Его слова не явились для меня откровением. Я и сам знал это. И опять-таки обнаружились объективные причины: ограниченный ассортимент продуктов, трудности с их подвозом. Действительно, в те тяжелые дни все было брошено на защиту Сталинграда. К нам по одноколейке, ежедневно разрушаемой немецкой авиацией, иногда нельзя было подвезти даже сахар, соль, чай, табак.
– Выступите перед бойцами, – предложил мне Беспалько. – И расскажите обо всем. Они поймут. И легче будут переносить трудности. А мы подключим к разъяснительной работе командиров полков. Ну и, конечно, сделаем все возможное...
Я прислушался к совету начальника политотдела, и положение общими силами было выправлено.
...Шли недели. На фронте стояло затишье. Только все чаще над нашим расположением стали появляться «рамы». Тогда в дело вступили бронебойщики и пулеметчики. На второй или третий день они сбили фашистский самолет. «Рама» ткнулась носом в один из донских откосов, а над нашим передним краем повис белый парашют. Немецкий летчик-наблюдатель отчаянно болтал ногами, пытаясь подтянуть стропы, чтобы изменить угол приземления и опуститься у своих.
Гитлеровцы, видевшие эту картину, кое-где даже вылезли из окопов. Они отчаянно что-то кричали и усиленно жестикулировали, пытаясь помочь своему летчику.
Заметив это, один из командиров – ротный Осман Джафер крикнул пулеметчикам:
– Успокойте фрицев! Пусть не волнуются. Все равно летчик будет наш...
Пулеметчики открыли огонь и загнали немцев в окопы. А летчик действительно приземлился в нашем расположении. Он оказался майором авиации и сообщил ценные сведения о подходе их резервов...
* * *
6 октября дивизия была переведена в 21-ю армию, которой командовал мой однокурсник по Академии имени Фрунзе генерал-майор Алексей Ильич Данилов. [21]

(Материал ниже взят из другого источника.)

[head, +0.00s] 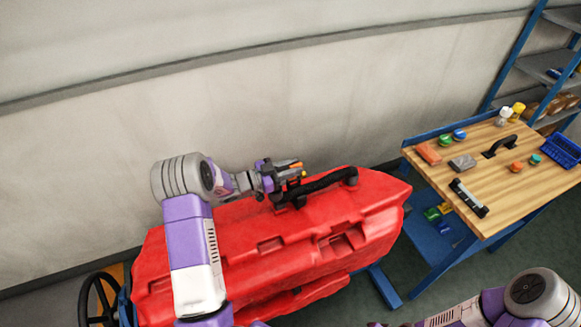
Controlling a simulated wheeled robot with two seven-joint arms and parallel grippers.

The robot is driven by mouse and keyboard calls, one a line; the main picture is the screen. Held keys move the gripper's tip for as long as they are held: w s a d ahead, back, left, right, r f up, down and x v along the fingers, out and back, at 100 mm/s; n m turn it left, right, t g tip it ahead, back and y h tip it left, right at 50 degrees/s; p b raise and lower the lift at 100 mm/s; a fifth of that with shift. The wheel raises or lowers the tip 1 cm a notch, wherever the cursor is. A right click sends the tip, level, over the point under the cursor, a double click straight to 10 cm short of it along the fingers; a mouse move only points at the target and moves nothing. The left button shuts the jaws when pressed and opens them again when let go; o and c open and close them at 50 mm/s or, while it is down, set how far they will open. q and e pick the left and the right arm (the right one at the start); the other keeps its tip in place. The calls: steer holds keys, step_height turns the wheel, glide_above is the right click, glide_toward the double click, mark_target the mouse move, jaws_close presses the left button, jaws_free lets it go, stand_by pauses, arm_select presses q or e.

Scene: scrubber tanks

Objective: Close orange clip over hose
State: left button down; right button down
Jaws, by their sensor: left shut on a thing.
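The black hose (328,182) runs along the top of the red tank (270,255), from a dark fitting near my left gripper to a round black cap at the right. The orange clip (297,165) shows as a small orange piece at the hose's left end, by the fingertips. My left gripper (288,174) reaches in from the left and is shut on the orange clip. The fingers partly hide the clip, and I cannot tell whether it lies over the hose. My right arm shows at the bottom right; its gripper is out of view.
A wooden-topped blue workbench (480,165) stands right of the tank, with small parts, a black handle and a blue bin (561,150) on it. A blue shelf rack (545,75) is behind it. A pale wall runs close behind the tank.

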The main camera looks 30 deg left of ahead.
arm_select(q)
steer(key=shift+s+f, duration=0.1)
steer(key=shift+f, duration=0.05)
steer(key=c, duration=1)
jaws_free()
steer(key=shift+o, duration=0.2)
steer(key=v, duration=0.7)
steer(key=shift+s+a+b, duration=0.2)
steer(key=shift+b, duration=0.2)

Познакомившись с обстановкой, командарм оставил дивизии прежнюю задачу активной обороны, а потом сказал:
– Давайте-ка проверим вас в наступлении... Выдели, полковник, две роты, хорошо подготовься и захвати вот эту высоту. – Он показал на карте высоту 226,7. – Дам тебе в помощь батарею PC, обеспечу штурмовые самолеты. Так что взаимодействуй... Задача: разведка обороны противника и обучение бойцов наступательному бою. Наступательному... – с особым ударением произнес он. Потом, помолчав, добавил: – Слышал, что учишь дивизию и теории, и практике... у себя в тылу, на полигоне. Это хорошо. А теперь попробуй то же самое, но в настоящем бою. И позаботься, чтобы этот бой двух рот видели все командиры полков, батальонов, рот. Пусть набираются опыта... – Прощаясь, генерал Данилов предупредил: – Боеприпасами тебя ограничу. Иначе в случае успеха излишний шум поднимешь... А это пока рановато. Пока... – снова многозначительно сказал он.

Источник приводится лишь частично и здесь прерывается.